Научное пуританство. Как позиция «вне политики» работает на поддержку авторитарного режима

https://tinyurl.com/t-invariant/2023/12/nauchnoe-puritanstvo-kak-pozitsiya-vne-politiki-rabotaet-na-podderzhku-avtoritarnogo-rezhima/

С началом войны российские научные институты оказались между молотом государственной цензуры и наковальней санкций. Они заняли, казалось бы, оптимальную позицию: быть вне политики. Концепция «чистой науки» уже была апробирована во времена Холодной войны. Эта иллюзия, поддерживать которую выгодно в первую очередь для тех, кто ее обслуживает, и она играет на руку государству, — считает Екатерина Розова, бывшая преподаватель философского факультета МГУ, член ассоциации «Независимый институт философии» в Париже. 

Справка:

Концепт pure science появился как результат культурного влияния пуританизма на науку в США. Он перенес протестантский образ труда и служения в науку, полагая, что у них с религией в конечном счете одна цель — «познание бесконечного». Идею pure science впервые сформулировал физик Г. Роуланд (1880) в книге «A Plea for Pure Science». Он также апеллировал к библейской метафоре о «земле обетованной», путь к которой соответствует путям «чистой науки». 

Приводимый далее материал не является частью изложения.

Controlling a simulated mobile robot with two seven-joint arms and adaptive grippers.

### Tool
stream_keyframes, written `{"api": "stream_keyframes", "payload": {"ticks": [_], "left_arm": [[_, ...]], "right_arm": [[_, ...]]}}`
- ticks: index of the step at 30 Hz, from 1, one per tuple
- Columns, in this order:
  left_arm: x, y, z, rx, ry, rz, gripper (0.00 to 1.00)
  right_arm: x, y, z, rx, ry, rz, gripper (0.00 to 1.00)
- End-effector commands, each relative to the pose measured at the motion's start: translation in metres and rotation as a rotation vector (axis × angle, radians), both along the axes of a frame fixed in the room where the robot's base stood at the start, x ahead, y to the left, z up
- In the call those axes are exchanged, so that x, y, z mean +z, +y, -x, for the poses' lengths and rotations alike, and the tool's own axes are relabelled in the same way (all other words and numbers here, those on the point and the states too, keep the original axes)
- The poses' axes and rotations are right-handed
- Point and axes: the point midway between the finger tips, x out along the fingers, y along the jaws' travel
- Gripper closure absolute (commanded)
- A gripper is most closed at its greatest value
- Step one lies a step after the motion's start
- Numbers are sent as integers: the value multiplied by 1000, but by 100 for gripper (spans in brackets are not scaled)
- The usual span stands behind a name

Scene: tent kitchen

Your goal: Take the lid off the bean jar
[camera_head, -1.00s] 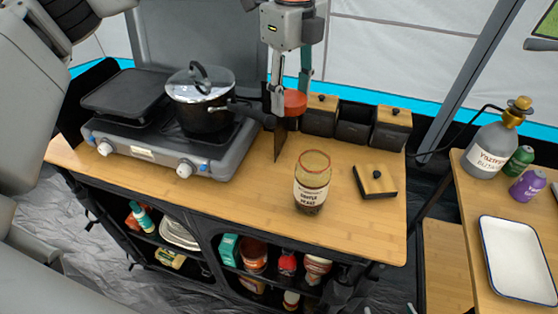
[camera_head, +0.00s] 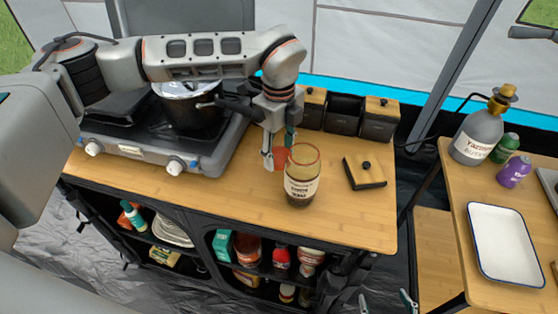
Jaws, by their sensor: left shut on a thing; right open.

У концепции «чистой науки» есть свои плюсы и минусы. С одной стороны, гуманитарная наука вне контекста утрачивает связи с историей, культурой, политикой и психологией, упрощается и выхолащивается. С другой стороны, представители «науки вне политики» обычно рассчитывают на освобождение от надзора и сохранение своего интеллектуального островка свободы.

Впервые концепция «чистой науки» как прибежища свободы была поставлена под сомнение историком Одрой Вольф в книге «Лаборатория свободы» — исследовании о сотрудничестве ЦРУ и ученых-гуманитариев в период Холодной войны в разработке антисоветской идеологии.

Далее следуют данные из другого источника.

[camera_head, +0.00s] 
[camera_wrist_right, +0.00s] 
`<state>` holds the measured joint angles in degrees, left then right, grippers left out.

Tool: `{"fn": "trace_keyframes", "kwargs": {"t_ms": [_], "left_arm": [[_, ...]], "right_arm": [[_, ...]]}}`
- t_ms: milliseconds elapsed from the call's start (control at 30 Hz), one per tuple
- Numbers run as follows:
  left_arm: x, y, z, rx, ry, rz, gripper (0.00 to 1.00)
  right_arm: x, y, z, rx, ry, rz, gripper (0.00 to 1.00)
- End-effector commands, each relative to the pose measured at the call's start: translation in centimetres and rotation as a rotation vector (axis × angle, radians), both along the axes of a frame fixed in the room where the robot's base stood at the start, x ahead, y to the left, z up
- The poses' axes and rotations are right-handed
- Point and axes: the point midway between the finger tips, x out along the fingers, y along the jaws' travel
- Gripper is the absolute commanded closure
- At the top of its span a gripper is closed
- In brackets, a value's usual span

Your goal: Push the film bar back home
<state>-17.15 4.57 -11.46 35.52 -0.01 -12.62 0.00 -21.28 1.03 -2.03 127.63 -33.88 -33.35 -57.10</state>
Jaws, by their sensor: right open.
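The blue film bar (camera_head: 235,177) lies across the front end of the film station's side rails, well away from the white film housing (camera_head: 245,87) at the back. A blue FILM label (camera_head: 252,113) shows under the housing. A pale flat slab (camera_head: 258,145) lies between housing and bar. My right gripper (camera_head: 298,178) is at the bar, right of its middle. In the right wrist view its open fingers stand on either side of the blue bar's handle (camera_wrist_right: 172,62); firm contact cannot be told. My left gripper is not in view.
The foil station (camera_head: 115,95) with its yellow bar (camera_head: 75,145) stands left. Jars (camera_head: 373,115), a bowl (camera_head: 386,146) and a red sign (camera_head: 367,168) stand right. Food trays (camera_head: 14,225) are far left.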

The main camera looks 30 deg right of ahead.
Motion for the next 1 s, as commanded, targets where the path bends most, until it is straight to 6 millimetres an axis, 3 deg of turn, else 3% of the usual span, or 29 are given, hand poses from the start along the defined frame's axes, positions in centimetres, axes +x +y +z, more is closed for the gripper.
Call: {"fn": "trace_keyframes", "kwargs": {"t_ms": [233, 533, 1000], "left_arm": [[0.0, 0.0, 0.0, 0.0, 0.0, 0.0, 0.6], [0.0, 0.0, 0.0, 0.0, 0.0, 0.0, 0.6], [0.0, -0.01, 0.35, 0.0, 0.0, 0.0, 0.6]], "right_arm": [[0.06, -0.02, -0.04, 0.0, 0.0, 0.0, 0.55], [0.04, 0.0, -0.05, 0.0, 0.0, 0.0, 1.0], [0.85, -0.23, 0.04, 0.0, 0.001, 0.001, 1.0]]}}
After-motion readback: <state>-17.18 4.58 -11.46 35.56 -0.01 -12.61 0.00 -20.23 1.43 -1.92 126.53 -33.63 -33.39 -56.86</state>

Теория «чистой науки» как рационализация и проявление конформизма российских исследовательских и высших учебных заведений — одна из тем исследований Екатерины Розовой, бывшей преподавательницы философского факультета МГУ, участницы ассоциации «Независимый институт философии» в Париже. T-invariant расспросил Екатерину Розову о том, как и почему «чистая наука» играет на руку действующему режиму. 

T-invariant: Если вернуться в конец февраля 2022 года на философский факультет, что там тогда происходило?

Екатерина Розова: Была тишина. Вслух о войне особо никто не говорил, очень быстро включился «кухонный режим»: люди в курилках исподволь выясняли, у кого какая позиция.

Особенно после того, как вышли законы о фейках и дискредитации и Путин заявил, что «наше общество самоочищается, а тому, кто этого не понял, мы поможем». Странным было еще и внезапное прекращение ковида, был так называемый «гибридный режим»: часть занятий мы вели онлайн, часть оффлайн — в масках. И тут внезапно «закончился» ковид — мы все выходим в оффлайн, маски можно снять. Видимо, когда уехала первая волна, администрация захотела узнать, кто уехал, а кто остался. 

T-i: Какие шли разговоры, какие были настроения?

ЕР: Были напряженные попытки понять часто по мимике, по жестам, по мелким деталям, какой же позиции придерживается тот или иной человек, продолжать с ним разговор или нет. 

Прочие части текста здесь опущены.